— EXERCISE OBJECTIVE —
Repeat, exactly and completely, the material that follows. Omit the pictures.

[Records of robot episodes]
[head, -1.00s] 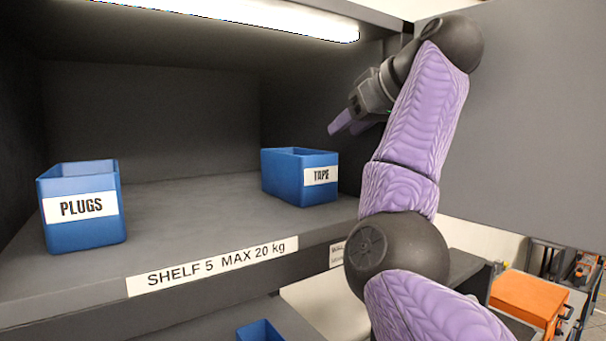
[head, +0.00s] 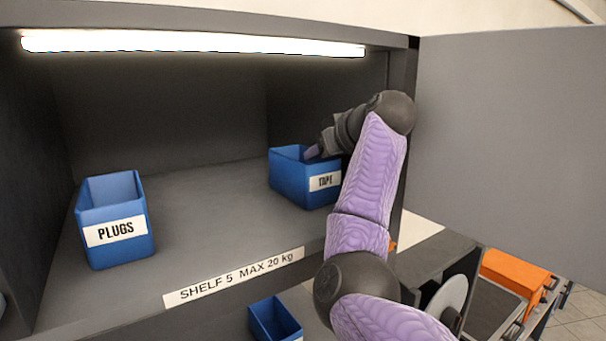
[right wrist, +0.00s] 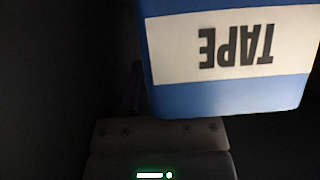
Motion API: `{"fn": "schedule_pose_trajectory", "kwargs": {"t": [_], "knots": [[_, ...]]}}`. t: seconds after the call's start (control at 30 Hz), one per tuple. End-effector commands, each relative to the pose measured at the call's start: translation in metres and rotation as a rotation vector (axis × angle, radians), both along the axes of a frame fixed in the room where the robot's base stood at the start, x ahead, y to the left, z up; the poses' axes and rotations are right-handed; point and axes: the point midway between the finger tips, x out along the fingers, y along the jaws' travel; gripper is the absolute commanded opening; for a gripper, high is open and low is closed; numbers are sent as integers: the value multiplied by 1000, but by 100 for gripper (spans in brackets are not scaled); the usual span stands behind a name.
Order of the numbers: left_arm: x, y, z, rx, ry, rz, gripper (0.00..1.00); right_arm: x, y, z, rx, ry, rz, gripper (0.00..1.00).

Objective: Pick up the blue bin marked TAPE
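The blue bin marked TAPE (head: 290,178) stands upright on the shelf towards its right side, its white label facing forward. My wrist and forearm cover the bin's right side. In the right wrist view the TAPE bin (right wrist: 225,98) fills the upper right, its label upside down, close to the gripper. A dark finger shape lies along the bin's edge there; the finger gap is hidden. My left gripper is out of view.
A blue bin marked PLUGS (head: 128,250) stands on the shelf (head: 200,215) at the left. Another blue bin (head: 262,322) is below the shelf edge. A grey panel (head: 510,140) stands at the right. The shelf between the two labelled bins is clear.

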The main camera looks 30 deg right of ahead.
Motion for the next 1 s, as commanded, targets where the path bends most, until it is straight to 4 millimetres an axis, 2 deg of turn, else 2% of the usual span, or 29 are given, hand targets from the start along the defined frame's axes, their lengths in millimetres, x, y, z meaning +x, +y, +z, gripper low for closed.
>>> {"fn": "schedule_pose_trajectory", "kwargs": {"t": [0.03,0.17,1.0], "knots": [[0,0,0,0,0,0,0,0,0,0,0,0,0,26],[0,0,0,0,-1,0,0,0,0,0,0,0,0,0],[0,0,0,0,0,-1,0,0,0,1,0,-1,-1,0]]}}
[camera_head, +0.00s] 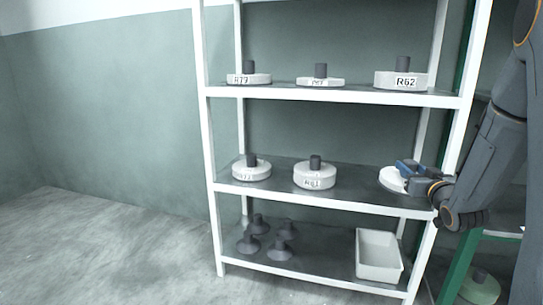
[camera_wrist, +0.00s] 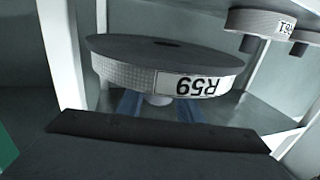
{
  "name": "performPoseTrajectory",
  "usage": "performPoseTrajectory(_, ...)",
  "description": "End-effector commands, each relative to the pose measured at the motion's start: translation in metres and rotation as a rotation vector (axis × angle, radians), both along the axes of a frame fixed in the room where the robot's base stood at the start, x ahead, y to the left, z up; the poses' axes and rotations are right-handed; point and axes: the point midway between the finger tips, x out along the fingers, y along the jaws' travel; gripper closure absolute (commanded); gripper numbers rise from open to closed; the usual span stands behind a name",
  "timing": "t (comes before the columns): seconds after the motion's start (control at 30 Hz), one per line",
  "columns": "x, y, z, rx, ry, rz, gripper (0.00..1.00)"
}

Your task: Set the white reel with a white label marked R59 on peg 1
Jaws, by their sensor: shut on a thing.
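The white reel marked R59 (camera_wrist: 120,76) fills the middle of the wrist view, where the picture looks upside down and its white label reads inverted. In the head view it is a white disc (camera_head: 391,182) at the right end of the middle shelf. My gripper (camera_head: 407,169) is shut on the reel's centre post, with blue fingers (camera_wrist: 158,108) on both sides of it in the wrist view. I cannot tell whether the reel touches the shelf. No peg marked 1 can be made out.
White reels R62 (camera_head: 386,80), R77 (camera_head: 262,79) and another (camera_head: 333,82) stand on the top shelf. Two more, R61 (camera_head: 314,181) and one left (camera_head: 260,174), share the middle shelf. Below are dark cones (camera_head: 279,254) and a white bin (camera_head: 361,265). A rack upright (camera_head: 450,150) is close.

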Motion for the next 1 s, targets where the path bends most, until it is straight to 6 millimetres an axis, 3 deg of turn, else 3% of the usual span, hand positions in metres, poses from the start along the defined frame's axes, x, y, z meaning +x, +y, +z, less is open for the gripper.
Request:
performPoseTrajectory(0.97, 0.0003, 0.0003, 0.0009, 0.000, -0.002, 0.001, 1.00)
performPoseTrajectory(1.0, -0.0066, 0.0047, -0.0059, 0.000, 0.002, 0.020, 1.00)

— FINISHED ANSWER —
[head, -1.00s] 
[head, +0.00s] 
[right wrist, +0.00s] 
Motion API: `{"fn": "schedule_pose_trajectory", "kwargs": {"t": [_], "knots": [[_, ...]]}}`. t: seconds after the call's start (control at 30 Hz), one per tuple. End-effector commands, each relative to the pose measured at the call's start: translation in metres and rotation as a rotation vector (axis × angle, radians), both along the axes of a frame fixed in the room where the robot's base stood at the start, x ahead, y to the left, z up; the poses' axes and rotations are right-handed; point and axes: the point midway between the finger tips, x out along the fingers, y along the jaws' travel; gripper is the absolute commanded opening; for a gripper, high is open and low is closed; numbers are sent as integers: the value multiplied by 1000, but by 100 for gripper (spans in brackets are not scaled); the usual span stands behind a name.
Order of the numbers: left_arm: x, y, z, rx, ry, rz, gripper (0.00..1.00); right_arm: x, y, z, rx, ry, rz, gripper (0.00..1.00).

Objective: Pick up the blue bin marked TAPE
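The blue bin marked TAPE (head: 290,178) stands upright on the shelf towards its right side, its white label facing forward. My wrist and forearm cover the bin's right side. In the right wrist view the TAPE bin (right wrist: 225,98) fills the upper right, its label upside down, close to the gripper. A dark finger shape lies along the bin's edge there; the finger gap is hidden. My left gripper is out of view.
A blue bin marked PLUGS (head: 128,250) stands on the shelf (head: 200,215) at the left. Another blue bin (head: 262,322) is below the shelf edge. A grey panel (head: 510,140) stands at the right. The shelf between the two labelled bins is clear.

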The main camera looks 30 deg right of ahead.
Motion for the next 1 s, as commanded, targets where the path bends most, until it is straight to 4 millimetres an axis, 2 deg of turn, else 2% of the usual span, or 29 are given, hand targets from the start along the defined frame's axes, their lengths in millimetres, x, y, z meaning +x, +y, +z, gripper low for closed.
>>> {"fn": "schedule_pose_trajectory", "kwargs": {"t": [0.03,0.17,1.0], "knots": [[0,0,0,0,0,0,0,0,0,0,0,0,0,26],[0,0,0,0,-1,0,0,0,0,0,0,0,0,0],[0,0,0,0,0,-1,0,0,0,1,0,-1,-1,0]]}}
[camera_head, +0.00s] 
[camera_wrist, +0.00s] 
{
  "name": "performPoseTrajectory",
  "usage": "performPoseTrajectory(_, ...)",
  "description": "End-effector commands, each relative to the pose measured at the motion's start: translation in metres and rotation as a rotation vector (axis × angle, radians), both along the axes of a frame fixed in the room where the robot's base stood at the start, x ahead, y to the left, z up; the poses' axes and rotations are right-handed; point and axes: the point midway between the finger tips, x out along the fingers, y along the jaws' travel; gripper closure absolute (commanded); gripper numbers rise from open to closed; the usual span stands behind a name",
  "timing": "t (comes before the columns): seconds after the motion's start (control at 30 Hz), one per line",
  "columns": "x, y, z, rx, ry, rz, gripper (0.00..1.00)"
}

Your task: Set the white reel with a white label marked R59 on peg 1
Jaws, by their sensor: shut on a thing.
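The white reel marked R59 (camera_wrist: 120,76) fills the middle of the wrist view, where the picture looks upside down and its white label reads inverted. In the head view it is a white disc (camera_head: 391,182) at the right end of the middle shelf. My gripper (camera_head: 407,169) is shut on the reel's centre post, with blue fingers (camera_wrist: 158,108) on both sides of it in the wrist view. I cannot tell whether the reel touches the shelf. No peg marked 1 can be made out.
White reels R62 (camera_head: 386,80), R77 (camera_head: 262,79) and another (camera_head: 333,82) stand on the top shelf. Two more, R61 (camera_head: 314,181) and one left (camera_head: 260,174), share the middle shelf. Below are dark cones (camera_head: 279,254) and a white bin (camera_head: 361,265). A rack upright (camera_head: 450,150) is close.

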Motion for the next 1 s, targets where the path bends most, until it is straight to 6 millimetres an axis, 3 deg of turn, else 3% of the usual span, hand positions in metres, poses from the start along the defined frame's axes, x, y, z meaning +x, +y, +z, less is open for the gripper.
Request:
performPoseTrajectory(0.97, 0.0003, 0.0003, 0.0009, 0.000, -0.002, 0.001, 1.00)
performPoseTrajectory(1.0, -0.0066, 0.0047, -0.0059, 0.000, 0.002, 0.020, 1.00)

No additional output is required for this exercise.